Gli ultimi tre giorni sono stati scanditi da altrettate scomparse improvvise che ci hanno toccato il cuore.
Prima se ne è andato Michele Ammendola, il ristoratore di origine napoletana che a Bologna animava una pizzeria-etica, il “Porta pazienza”: vi lavoravano persone con fragilità, vi si realizzavano progetti di sostegno alle attività antimafia, vi si poteva offrire una pizza ‘sospesa’ agli indigenti.

Poi è arrivata la notizia di Silvia Tortora, una bravissima giornalista, popolare anche a seguito di tutte le battaglie affrontate per riabilitare il padre Enzo dal triste errore giudiziario di cui era stato vittima (il popolare conduttore era stato accusato di associazione camorristica e poi assolto).

E oggi David Sassoli, un politico gentile, che da giornalista competente e appassionato aveva saputo diventare un uomo delle isitituzioni mantenendo gli stessi tratti di sensibilità umana, di coinvolgimento sincero, di passione trasparente.

Tre persone, tre storie, tre perdite enormi.
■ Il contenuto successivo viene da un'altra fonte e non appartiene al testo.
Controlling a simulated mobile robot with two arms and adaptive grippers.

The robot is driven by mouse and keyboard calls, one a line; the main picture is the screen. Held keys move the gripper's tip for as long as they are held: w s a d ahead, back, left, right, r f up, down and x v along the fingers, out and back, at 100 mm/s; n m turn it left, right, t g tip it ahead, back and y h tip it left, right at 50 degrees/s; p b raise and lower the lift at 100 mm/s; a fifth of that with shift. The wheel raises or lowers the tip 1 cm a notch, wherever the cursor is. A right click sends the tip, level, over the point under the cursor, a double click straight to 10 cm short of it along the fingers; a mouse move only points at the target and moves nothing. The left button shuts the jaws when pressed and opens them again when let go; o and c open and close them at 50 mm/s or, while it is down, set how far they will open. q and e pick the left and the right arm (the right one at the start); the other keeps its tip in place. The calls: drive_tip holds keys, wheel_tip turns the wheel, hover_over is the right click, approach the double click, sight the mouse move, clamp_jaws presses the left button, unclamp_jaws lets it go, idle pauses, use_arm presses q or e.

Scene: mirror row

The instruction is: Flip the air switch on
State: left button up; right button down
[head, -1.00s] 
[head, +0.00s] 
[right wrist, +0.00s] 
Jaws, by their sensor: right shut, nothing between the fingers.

Nessun tratto apparente in comune. Eppure è come se questi dolori, per la loro contemporaneità, volessero parlarci, insieme.
Perchè queste tre vite finite tutte prematuramente, sono vite che avevano ben chiara la loro direzione: tutte e tre puntavano dritte verso un orizzonte di verità, di giustizia, di solidarietà umana.
Ciascuno di loro aveva, a suo modo, nella mente e nel cuore, l’idea che si potesse fare qualcosa, che si dovesse fare qualcosa e che quel qualcosa non riguardasse solo il recinto delle loro esistenze.

Un grande pianista, Michel Petrucciani, che aveva saputo trasformare in arte i limiti del suo corpo minuto, usava una frase come slogan di vita: “Ne vale sempre la pena”.

Per Michele, Silvia, David, non era inutile gettarsi nella mischia, non era inutile rincorrere un ideale, non era inutile sognare e magari provare a realizzare concretamente, anche se solo a minuscoli pezzi, una società più aperta, più accogliente, più equa.

Viviamo una fase del vivere sociale lacerata e confusa, sembra che il meglio invece che attenderci ci preceda sempre, abbiamo perso di vista non solo l’orizzonte, ma anche la voglia di cercarlo.
E forse questo è proprio il messaggio che ci arriva, intriso di dolore e di sgomento, da queste tre scomparse: basta autocommiserarci e rimproverare le circostanze avverse o i tempi sbagliati, basta chiuderci nei nostri individualismi, basta pensare che nulla serva, che ogni sforzo sia vano.

La vita si compie non nella sua durata, ma nel suo senso.
“Ne vale sempre la pena”: Michele, Silvia e David ci salutano, insieme, sulla scia meravigliosa di questo messaggio.